Post #2 of 15 (470 views)
Permalink
Re: Non-ASCII characters in URLs [In reply to]

On Sun, Apr 06, 2008 at 04:37:22PM -0700, Alexander Limi wrote:
> Hi,
>
> Is there a good technical explanation for why Zope doesn't allow non-ASCII
> characters in URLs?

I suspect it's only for hysterical raisins. The code in question is
in OFS/ObjectManager.py, in the checkValidId() function.

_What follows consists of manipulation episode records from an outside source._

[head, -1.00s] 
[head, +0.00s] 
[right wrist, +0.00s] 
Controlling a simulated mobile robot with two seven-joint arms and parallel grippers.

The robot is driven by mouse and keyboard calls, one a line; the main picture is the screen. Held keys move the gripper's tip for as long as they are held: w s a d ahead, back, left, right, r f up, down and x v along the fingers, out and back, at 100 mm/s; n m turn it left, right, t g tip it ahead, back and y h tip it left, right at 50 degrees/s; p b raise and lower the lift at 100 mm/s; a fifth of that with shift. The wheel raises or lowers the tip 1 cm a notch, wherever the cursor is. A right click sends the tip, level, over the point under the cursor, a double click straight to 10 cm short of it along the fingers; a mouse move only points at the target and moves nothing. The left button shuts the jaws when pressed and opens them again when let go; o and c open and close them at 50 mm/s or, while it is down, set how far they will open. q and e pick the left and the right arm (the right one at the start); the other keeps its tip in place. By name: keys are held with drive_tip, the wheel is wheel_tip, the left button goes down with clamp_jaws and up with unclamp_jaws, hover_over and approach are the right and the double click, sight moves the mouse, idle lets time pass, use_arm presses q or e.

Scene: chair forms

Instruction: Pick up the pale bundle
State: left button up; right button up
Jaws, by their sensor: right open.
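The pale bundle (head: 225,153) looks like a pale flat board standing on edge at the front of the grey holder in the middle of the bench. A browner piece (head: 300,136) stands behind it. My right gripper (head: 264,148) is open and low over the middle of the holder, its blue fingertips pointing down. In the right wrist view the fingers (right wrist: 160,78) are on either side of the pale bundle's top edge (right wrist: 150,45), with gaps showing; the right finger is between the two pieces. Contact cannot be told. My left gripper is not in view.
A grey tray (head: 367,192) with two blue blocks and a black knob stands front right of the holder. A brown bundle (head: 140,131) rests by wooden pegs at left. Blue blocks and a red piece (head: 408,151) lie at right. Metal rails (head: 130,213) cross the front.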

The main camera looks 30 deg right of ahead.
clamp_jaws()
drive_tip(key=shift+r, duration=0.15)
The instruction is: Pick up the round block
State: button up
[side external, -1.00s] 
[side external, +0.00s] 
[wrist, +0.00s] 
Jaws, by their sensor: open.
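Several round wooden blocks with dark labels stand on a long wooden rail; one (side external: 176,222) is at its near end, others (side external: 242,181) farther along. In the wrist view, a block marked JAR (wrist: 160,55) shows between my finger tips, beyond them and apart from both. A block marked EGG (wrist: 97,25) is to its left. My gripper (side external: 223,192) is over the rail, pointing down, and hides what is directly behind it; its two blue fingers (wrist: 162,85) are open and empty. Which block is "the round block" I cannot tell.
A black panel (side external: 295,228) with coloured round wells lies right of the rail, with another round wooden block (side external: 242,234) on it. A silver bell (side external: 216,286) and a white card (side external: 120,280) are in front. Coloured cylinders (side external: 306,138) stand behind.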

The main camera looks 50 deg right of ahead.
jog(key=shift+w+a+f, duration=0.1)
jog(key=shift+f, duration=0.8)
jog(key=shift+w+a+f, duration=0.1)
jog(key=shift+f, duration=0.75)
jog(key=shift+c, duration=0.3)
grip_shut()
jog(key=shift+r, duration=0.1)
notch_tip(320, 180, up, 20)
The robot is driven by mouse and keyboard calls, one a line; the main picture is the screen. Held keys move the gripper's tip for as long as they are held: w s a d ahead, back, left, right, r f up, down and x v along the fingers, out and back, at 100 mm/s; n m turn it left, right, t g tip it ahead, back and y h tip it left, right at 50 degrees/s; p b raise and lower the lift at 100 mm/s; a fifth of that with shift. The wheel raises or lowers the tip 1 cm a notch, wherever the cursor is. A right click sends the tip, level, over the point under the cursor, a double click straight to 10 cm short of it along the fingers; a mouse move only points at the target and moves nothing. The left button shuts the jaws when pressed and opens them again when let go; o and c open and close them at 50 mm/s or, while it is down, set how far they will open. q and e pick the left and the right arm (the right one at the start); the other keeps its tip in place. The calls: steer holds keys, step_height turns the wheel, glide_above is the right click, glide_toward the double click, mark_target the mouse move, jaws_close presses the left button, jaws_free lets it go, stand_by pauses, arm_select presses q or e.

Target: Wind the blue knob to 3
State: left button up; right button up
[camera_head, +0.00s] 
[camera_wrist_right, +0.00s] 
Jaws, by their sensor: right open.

Non-ASCII
characters trigger a match on the bad_id regular expression search.
As I recall, if you look at the revision history, that code is very
old.

There might even be an existing bug filed about this; I don't
remember.

--

Paul Winkler
http://www.slinkp.com
_______________________________________________
Zope-Dev maillist - Zope-Dev[at]zope.org
http://mail.zope.org/mailman/listinfo/zope-dev
** No cross posts or HTML encoding! **
(Related lists -
http://mail.zope.org/mailman/listinfo/zope-announce
http://mail.zope.org/mailman/listinfo/zope )


lists at zopyx

Apr 6, 2008, 9:24 PM

Post #3 of 15 (473 views)
Permalink
Re: Non-ASCII characters in URLs [In reply to]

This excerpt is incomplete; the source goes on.